Task instructions
Your task is to print all of the data word for word.

Given material
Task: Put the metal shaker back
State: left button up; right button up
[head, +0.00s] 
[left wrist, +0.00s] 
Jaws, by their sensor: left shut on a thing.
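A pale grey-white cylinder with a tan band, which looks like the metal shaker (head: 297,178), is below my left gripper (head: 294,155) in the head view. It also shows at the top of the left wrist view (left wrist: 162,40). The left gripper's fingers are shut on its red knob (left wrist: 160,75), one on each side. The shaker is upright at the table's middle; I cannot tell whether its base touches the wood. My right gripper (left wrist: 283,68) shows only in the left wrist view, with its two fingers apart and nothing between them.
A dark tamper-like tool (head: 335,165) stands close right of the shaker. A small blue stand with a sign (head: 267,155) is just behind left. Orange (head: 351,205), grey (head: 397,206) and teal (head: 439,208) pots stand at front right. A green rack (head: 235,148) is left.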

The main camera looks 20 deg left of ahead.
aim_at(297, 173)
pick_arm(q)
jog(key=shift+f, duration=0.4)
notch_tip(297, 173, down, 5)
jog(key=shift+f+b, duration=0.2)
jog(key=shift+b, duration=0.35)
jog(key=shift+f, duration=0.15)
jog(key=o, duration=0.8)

Written answer
Task: Put the metal shaker back
State: left button up; right button up
[head, +0.00s] 
[left wrist, +0.00s] 
Jaws, by their sensor: left shut on a thing.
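A pale grey-white cylinder with a tan band, which looks like the metal shaker (head: 297,178), is below my left gripper (head: 294,155) in the head view. It also shows at the top of the left wrist view (left wrist: 162,40). The left gripper's fingers are shut on its red knob (left wrist: 160,75), one on each side. The shaker is upright at the table's middle; I cannot tell whether its base touches the wood. My right gripper (left wrist: 283,68) shows only in the left wrist view, with its two fingers apart and nothing between them.
A dark tamper-like tool (head: 335,165) stands close right of the shaker. A small blue stand with a sign (head: 267,155) is just behind left. Orange (head: 351,205), grey (head: 397,206) and teal (head: 439,208) pots stand at front right. A green rack (head: 235,148) is left.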

The main camera looks 20 deg left of ahead.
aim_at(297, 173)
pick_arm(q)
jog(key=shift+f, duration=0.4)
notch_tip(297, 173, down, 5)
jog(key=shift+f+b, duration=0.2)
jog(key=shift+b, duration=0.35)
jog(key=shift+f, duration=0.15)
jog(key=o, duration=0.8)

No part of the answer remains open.